DIRECTIONS >> Would it be possible to write out each entry below exactly, without the pictures?

Entries from a robot dataset
+---+

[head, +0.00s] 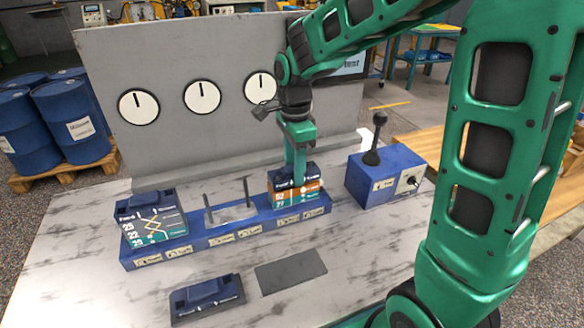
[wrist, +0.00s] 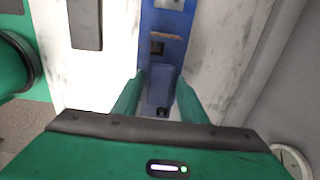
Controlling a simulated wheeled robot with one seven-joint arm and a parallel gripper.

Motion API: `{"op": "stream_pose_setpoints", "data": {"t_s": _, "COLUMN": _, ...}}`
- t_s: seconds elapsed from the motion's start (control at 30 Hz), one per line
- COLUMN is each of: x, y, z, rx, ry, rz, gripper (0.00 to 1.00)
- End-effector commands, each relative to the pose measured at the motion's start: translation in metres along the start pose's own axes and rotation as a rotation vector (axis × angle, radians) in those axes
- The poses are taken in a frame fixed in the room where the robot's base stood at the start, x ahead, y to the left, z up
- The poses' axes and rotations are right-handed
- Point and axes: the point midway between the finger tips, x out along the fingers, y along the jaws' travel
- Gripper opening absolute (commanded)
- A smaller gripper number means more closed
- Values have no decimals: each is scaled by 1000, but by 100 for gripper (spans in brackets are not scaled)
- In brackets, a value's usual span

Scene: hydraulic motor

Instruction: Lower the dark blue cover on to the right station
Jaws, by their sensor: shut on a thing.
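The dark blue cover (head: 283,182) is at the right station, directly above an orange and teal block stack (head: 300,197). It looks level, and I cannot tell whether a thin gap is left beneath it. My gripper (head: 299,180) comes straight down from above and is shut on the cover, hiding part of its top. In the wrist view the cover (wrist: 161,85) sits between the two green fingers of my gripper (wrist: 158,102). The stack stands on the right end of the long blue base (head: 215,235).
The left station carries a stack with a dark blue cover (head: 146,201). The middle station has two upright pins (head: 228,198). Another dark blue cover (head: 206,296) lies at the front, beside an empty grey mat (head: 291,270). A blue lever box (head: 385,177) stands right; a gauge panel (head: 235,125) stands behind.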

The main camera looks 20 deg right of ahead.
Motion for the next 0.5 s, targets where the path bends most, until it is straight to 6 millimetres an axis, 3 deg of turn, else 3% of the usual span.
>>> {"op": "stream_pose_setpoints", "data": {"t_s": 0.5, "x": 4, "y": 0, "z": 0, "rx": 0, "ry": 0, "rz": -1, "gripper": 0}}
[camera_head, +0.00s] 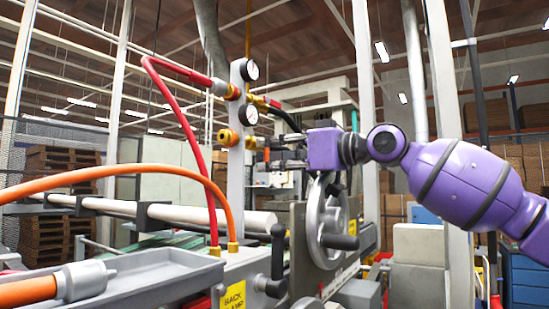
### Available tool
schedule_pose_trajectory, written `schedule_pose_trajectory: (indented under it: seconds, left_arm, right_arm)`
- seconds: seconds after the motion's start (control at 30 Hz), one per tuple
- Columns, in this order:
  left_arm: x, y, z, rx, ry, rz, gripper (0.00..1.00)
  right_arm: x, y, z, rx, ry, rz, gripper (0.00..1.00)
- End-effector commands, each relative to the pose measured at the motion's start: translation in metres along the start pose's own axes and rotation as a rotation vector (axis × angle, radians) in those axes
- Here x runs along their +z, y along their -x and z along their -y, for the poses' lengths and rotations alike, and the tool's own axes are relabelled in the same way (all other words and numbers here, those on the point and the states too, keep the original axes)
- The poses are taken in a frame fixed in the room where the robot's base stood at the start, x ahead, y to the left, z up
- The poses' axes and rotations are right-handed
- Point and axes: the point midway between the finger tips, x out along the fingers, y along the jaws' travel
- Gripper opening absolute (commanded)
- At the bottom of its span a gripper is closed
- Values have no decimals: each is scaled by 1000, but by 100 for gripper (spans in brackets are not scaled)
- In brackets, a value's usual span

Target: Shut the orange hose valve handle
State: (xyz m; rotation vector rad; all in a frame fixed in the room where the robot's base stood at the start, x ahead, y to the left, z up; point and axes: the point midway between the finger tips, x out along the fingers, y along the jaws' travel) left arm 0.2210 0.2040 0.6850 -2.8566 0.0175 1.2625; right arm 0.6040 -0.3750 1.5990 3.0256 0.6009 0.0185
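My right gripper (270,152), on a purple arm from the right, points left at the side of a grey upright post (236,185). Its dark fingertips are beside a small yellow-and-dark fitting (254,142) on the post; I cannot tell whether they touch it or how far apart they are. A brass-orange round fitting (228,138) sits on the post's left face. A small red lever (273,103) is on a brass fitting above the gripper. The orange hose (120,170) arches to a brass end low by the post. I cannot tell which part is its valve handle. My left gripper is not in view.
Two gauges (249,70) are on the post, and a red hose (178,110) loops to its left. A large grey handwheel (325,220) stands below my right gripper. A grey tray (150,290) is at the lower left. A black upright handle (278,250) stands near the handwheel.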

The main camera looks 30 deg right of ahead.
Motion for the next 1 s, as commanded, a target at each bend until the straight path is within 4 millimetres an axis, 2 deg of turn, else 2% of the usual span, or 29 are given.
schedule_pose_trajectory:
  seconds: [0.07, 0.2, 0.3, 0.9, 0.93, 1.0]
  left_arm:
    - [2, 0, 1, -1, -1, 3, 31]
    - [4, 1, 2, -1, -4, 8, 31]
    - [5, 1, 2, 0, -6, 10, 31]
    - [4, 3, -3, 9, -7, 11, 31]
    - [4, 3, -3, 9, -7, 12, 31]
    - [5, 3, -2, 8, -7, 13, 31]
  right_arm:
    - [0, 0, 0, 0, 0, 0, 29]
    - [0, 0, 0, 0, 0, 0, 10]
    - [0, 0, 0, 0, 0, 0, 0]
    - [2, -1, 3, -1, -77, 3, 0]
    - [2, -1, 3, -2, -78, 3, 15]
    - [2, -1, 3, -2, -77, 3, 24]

+---+

FULL RESPONSE >>
[head, +0.00s] 
[wrist, +0.00s] 
Controlling a simulated wheeled robot with one seven-joint arm and a parallel gripper.

Motion API: `{"op": "stream_pose_setpoints", "data": {"t_s": _, "COLUMN": _, ...}}`
- t_s: seconds elapsed from the motion's start (control at 30 Hz), one per line
- COLUMN is each of: x, y, z, rx, ry, rz, gripper (0.00 to 1.00)
- End-effector commands, each relative to the pose measured at the motion's start: translation in metres along the start pose's own axes and rotation as a rotation vector (axis × angle, radians) in those axes
- The poses are taken in a frame fixed in the room where the robot's base stood at the start, x ahead, y to the left, z up
- The poses' axes and rotations are right-handed
- Point and axes: the point midway between the finger tips, x out along the fingers, y along the jaws' travel
- Gripper opening absolute (commanded)
- A smaller gripper number means more closed
- Values have no decimals: each is scaled by 1000, but by 100 for gripper (spans in brackets are not scaled)
- In brackets, a value's usual span

Scene: hydraulic motor

Instruction: Lower the dark blue cover on to the right station
Jaws, by their sensor: shut on a thing.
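The dark blue cover (head: 283,182) is at the right station, directly above an orange and teal block stack (head: 300,197). It looks level, and I cannot tell whether a thin gap is left beneath it. My gripper (head: 299,180) comes straight down from above and is shut on the cover, hiding part of its top. In the wrist view the cover (wrist: 161,85) sits between the two green fingers of my gripper (wrist: 158,102). The stack stands on the right end of the long blue base (head: 215,235).
The left station carries a stack with a dark blue cover (head: 146,201). The middle station has two upright pins (head: 228,198). Another dark blue cover (head: 206,296) lies at the front, beside an empty grey mat (head: 291,270). A blue lever box (head: 385,177) stands right; a gauge panel (head: 235,125) stands behind.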

The main camera looks 20 deg right of ahead.
Motion for the next 0.5 s, targets where the path bends most, until it is straight to 6 millimetres an axis, 3 deg of turn, else 3% of the usual span.
>>> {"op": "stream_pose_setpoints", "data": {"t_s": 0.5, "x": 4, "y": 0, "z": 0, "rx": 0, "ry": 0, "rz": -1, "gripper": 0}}
[camera_head, +0.00s] 
### Available tool
schedule_pose_trajectory, written `schedule_pose_trajectory: (indented under it: seconds, left_arm, right_arm)`
- seconds: seconds after the motion's start (control at 30 Hz), one per tuple
- Columns, in this order:
  left_arm: x, y, z, rx, ry, rz, gripper (0.00..1.00)
  right_arm: x, y, z, rx, ry, rz, gripper (0.00..1.00)
- End-effector commands, each relative to the pose measured at the motion's start: translation in metres along the start pose's own axes and rotation as a rotation vector (axis × angle, radians) in those axes
- Here x runs along their +z, y along their -x and z along their -y, for the poses' lengths and rotations alike, and the tool's own axes are relabelled in the same way (all other words and numbers here, those on the point and the states too, keep the original axes)
- The poses are taken in a frame fixed in the room where the robot's base stood at the start, x ahead, y to the left, z up
- The poses' axes and rotations are right-handed
- Point and axes: the point midway between the finger tips, x out along the fingers, y along the jaws' travel
- Gripper opening absolute (commanded)
- At the bottom of its span a gripper is closed
- Values have no decimals: each is scaled by 1000, but by 100 for gripper (spans in brackets are not scaled)
- In brackets, a value's usual span

Target: Shut the orange hose valve handle
State: (xyz m; rotation vector rad; all in a frame fixed in the room where the robot's base stood at the start, x ahead, y to the left, z up; point and axes: the point midway between the finger tips, x out along the fingers, y along the jaws' travel) left arm 0.2210 0.2040 0.6850 -2.8566 0.0175 1.2625; right arm 0.6040 -0.3750 1.5990 3.0256 0.6009 0.0185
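My right gripper (270,152), on a purple arm from the right, points left at the side of a grey upright post (236,185). Its dark fingertips are beside a small yellow-and-dark fitting (254,142) on the post; I cannot tell whether they touch it or how far apart they are. A brass-orange round fitting (228,138) sits on the post's left face. A small red lever (273,103) is on a brass fitting above the gripper. The orange hose (120,170) arches to a brass end low by the post. I cannot tell which part is its valve handle. My left gripper is not in view.
Two gauges (249,70) are on the post, and a red hose (178,110) loops to its left. A large grey handwheel (325,220) stands below my right gripper. A grey tray (150,290) is at the lower left. A black upright handle (278,250) stands near the handwheel.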

The main camera looks 30 deg right of ahead.
Motion for the next 1 s, as commanded, a target at each bend until the straight path is within 4 millimetres an axis, 2 deg of turn, else 2% of the usual span, or 29 are given.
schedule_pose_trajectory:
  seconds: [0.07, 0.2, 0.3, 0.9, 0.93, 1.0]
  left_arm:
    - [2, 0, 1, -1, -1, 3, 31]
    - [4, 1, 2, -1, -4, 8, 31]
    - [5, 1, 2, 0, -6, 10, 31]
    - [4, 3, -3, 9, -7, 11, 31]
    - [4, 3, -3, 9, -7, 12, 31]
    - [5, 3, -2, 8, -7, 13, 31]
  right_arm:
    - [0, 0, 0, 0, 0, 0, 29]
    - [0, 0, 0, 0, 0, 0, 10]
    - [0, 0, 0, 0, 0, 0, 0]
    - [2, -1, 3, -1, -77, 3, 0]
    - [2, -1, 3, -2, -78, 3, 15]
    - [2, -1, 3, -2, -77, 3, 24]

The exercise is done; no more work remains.